## [Exercise objective]
Gather every line in the records below that contains the word "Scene".

## [Available records]
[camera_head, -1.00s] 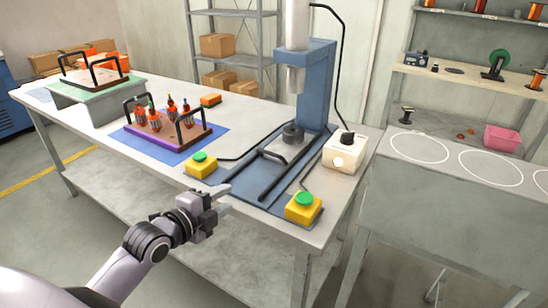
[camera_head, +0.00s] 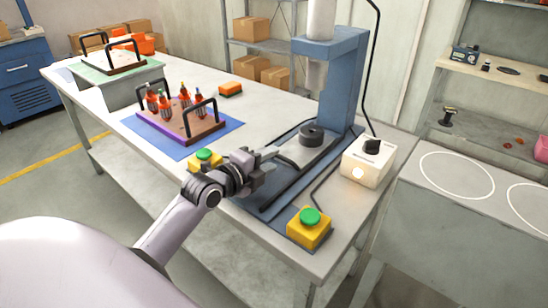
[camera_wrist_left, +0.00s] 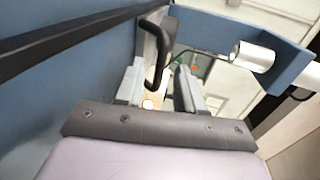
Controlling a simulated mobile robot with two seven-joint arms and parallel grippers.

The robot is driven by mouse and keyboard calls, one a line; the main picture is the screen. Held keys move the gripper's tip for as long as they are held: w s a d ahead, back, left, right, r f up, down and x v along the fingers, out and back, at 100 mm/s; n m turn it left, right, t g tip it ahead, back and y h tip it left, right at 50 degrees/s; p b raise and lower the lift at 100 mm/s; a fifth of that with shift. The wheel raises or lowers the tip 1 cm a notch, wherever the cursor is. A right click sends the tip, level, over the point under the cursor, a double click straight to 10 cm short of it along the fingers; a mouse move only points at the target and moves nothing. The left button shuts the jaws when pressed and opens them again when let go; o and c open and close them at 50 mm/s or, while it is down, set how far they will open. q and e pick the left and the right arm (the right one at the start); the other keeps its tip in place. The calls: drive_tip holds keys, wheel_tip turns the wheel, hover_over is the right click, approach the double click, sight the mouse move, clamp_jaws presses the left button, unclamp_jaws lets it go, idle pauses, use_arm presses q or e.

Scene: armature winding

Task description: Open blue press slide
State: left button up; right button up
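The blue press (camera_head: 340,85) stands on the table with its ram above the slide. The grey slide plate (camera_head: 292,152) carries a dark round fixture (camera_head: 311,135) and sits on black rails, near the column. My left gripper (camera_head: 268,158) is at the slide's front end. In the left wrist view, its two fingers (camera_wrist_left: 163,78) are apart. A black bar handle (camera_wrist_left: 157,50) on the slide's front shows between and just beyond them; I cannot tell whether either finger touches it. My right gripper is not in view.
Yellow button boxes with green tops stand left (camera_head: 205,159) and right (camera_head: 309,226) of the slide. A white control box (camera_head: 368,160) with a lit lamp is at the right. A purple-edged tray (camera_head: 168,129) holds several armatures on a blue mat.

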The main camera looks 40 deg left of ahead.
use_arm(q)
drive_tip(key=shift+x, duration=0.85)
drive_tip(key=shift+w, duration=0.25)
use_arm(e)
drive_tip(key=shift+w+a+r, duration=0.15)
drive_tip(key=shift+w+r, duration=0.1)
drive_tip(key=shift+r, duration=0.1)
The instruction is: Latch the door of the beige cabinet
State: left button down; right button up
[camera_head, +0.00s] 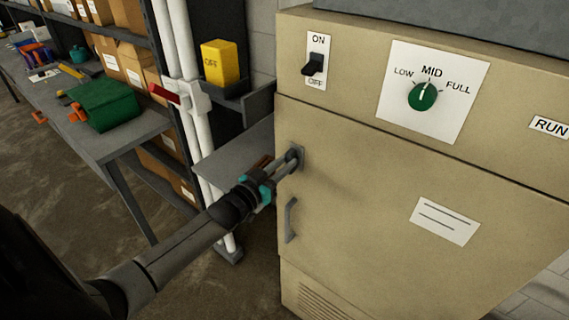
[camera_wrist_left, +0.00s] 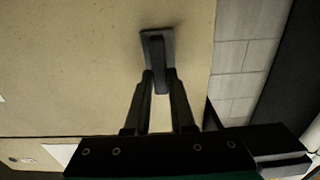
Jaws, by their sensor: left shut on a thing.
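The beige cabinet (camera_head: 350,115) stands on the right in the head view. Its door (camera_head: 370,215) looks flush with the body, with a grey handle (camera_head: 290,220) near its left edge. A dark grey latch (camera_head: 298,153) sits above that handle, at the door's upper left edge. My left gripper (camera_head: 288,163) reaches it from the left and is shut on it. In the left wrist view the latch's plate and lever (camera_wrist_left: 157,42) show, and the fingertips (camera_wrist_left: 162,80) close around the lever's end. The lever's exact angle is hard to tell. My right gripper is not in view.
The cabinet's upper panel carries an ON/OFF switch (camera_head: 314,65) and a green dial (camera_head: 422,96). White pipes with a red-handled valve (camera_head: 168,94) and a yellow box (camera_head: 220,63) stand left of it.

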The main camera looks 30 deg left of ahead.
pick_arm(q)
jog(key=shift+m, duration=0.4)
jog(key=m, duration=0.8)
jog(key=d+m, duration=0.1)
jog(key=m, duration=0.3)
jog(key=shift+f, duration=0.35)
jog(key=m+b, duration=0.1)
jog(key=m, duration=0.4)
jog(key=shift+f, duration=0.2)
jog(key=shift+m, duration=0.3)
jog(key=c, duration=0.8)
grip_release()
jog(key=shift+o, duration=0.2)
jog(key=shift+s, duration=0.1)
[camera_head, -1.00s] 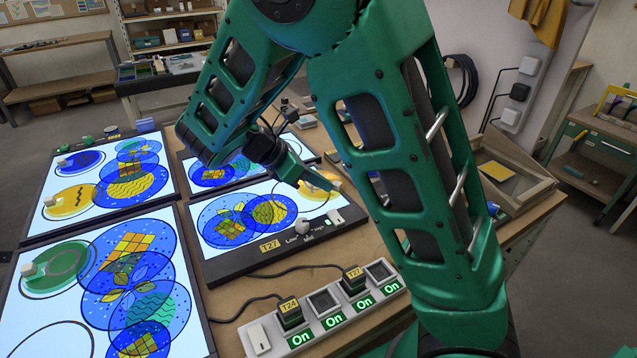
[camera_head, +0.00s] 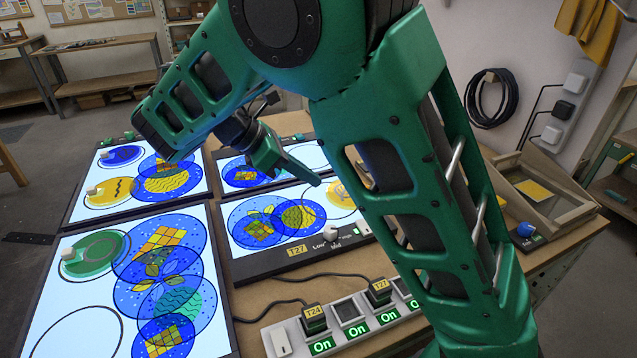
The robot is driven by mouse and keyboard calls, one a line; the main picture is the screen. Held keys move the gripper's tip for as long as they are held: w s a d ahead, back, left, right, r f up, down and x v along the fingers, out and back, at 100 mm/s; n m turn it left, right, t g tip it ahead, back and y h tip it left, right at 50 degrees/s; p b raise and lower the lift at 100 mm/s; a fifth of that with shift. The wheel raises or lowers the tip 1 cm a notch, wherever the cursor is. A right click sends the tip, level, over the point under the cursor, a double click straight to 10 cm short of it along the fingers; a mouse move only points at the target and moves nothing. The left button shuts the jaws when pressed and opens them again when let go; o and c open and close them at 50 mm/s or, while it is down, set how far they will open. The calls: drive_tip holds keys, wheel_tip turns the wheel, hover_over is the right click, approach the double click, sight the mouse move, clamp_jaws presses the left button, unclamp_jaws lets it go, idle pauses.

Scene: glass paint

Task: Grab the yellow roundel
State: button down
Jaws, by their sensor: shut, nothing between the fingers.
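A yellow roundel (camera_head: 340,197) lies at the right end of the lit panel labelled T27; my arm hides its right part. Another yellow roundel (camera_head: 100,197), with a dark wavy line and a pale knob (camera_head: 91,190), lies on the far left lit panel. Other yellow discs lie under overlapping blue ones, such as the yellow disc (camera_head: 166,182) on that panel. My gripper (camera_head: 318,182) is shut and empty, its tip just left of the T27 roundel in the picture. I cannot tell its height above the panel.
The T27 panel (camera_head: 262,268) has knobs along its front edge. A power strip (camera_head: 352,330) with lit switches and cables sits in front. A wooden tray (camera_head: 560,212) holding a yellow square (camera_head: 534,190) is at the right. A green disc (camera_head: 95,255) lies on the near left panel.

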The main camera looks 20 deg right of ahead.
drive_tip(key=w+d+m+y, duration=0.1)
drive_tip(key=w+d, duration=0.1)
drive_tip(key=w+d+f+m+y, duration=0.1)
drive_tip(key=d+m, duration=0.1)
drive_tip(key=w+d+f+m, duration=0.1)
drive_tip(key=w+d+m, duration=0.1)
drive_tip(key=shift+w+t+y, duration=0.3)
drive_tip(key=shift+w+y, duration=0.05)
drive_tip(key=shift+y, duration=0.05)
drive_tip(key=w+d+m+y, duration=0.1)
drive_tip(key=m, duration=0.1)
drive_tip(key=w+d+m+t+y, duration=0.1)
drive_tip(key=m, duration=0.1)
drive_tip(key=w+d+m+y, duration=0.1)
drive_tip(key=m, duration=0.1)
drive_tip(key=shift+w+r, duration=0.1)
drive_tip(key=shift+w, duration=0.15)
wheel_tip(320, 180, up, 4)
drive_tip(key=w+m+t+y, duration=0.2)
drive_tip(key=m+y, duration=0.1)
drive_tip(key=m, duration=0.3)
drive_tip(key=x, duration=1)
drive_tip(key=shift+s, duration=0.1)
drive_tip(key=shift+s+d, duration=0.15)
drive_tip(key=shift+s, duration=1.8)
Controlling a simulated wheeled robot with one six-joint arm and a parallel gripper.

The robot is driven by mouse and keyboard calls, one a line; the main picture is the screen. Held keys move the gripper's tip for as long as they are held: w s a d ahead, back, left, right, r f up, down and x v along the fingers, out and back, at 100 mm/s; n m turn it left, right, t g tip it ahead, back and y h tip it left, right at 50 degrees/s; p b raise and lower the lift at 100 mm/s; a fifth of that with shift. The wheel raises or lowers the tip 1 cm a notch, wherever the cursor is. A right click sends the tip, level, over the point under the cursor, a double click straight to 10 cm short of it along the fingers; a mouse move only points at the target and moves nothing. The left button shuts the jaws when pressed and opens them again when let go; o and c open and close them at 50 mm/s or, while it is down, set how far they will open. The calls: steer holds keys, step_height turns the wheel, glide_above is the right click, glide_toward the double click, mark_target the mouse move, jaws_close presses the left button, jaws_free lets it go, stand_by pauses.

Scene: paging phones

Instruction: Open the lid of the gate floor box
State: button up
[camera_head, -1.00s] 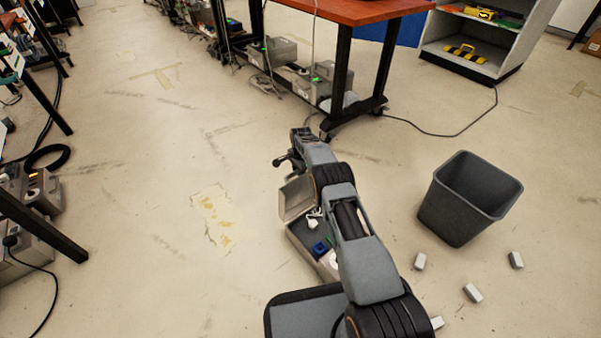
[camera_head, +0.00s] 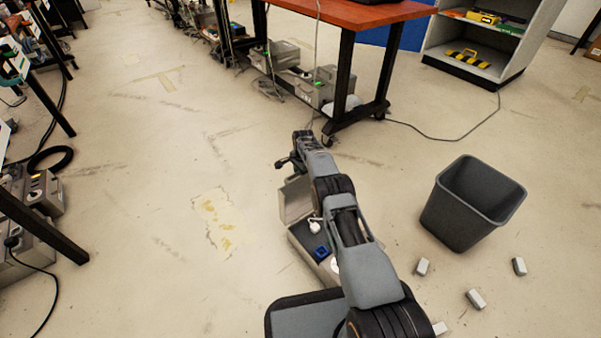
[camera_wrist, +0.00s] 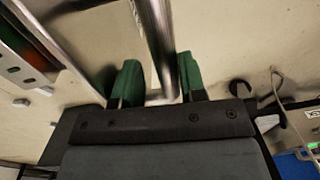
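The grey floor box (camera_head: 308,246) stands on the floor beside my arm, with a blue socket (camera_head: 321,251) and a white plug (camera_head: 316,226) inside. Its pale lid (camera_head: 294,201) is raised at the far end, so the box is open; my arm hides part of both. I cannot read a gate name on it. My gripper (camera_head: 302,138) reaches past the lid, small in the head view. In the wrist view its green fingertips (camera_wrist: 160,80) are apart, with a shiny metal edge (camera_wrist: 156,35) between them. Contact with that edge is unclear.
A grey bin (camera_head: 470,205) stands at right, with several small white blocks (camera_head: 475,299) near it. A red-topped table (camera_head: 350,14) stands ahead, with other grey boxes (camera_head: 316,92) beneath. Floor at left of the box is clear.

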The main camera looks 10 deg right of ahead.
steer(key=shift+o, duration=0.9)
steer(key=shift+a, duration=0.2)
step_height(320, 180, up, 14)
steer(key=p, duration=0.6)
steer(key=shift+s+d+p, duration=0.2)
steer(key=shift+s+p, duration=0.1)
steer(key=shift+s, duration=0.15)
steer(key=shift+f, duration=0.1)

## [Complete response]
Scene: armature winding
Scene: glass paint
Scene: paging phones

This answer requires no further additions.